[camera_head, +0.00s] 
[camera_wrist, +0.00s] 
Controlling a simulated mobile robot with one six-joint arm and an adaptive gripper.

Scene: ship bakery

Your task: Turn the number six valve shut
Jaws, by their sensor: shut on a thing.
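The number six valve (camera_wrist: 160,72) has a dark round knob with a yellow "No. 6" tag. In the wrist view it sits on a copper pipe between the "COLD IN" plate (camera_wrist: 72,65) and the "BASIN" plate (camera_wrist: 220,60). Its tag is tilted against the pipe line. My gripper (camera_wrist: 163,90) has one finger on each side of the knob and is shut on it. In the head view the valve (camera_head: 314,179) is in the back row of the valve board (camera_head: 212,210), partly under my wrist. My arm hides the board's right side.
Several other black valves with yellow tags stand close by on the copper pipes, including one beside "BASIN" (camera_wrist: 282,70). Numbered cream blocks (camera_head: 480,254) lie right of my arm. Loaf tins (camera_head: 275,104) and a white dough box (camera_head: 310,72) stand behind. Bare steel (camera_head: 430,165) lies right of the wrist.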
_ _ _
**TASK BRIEF:**
Starting with the line with "[camera_wrist, +0.00s]" and ending with the line with "Your task: Turn the number six valve shut", extract every line exactly and nothing outside that span.

**TASK RESULT:**
[camera_wrist, +0.00s] 
Controlling a simulated mobile robot with one six-joint arm and an adaptive gripper.

Scene: ship bakery

Your task: Turn the number six valve shut

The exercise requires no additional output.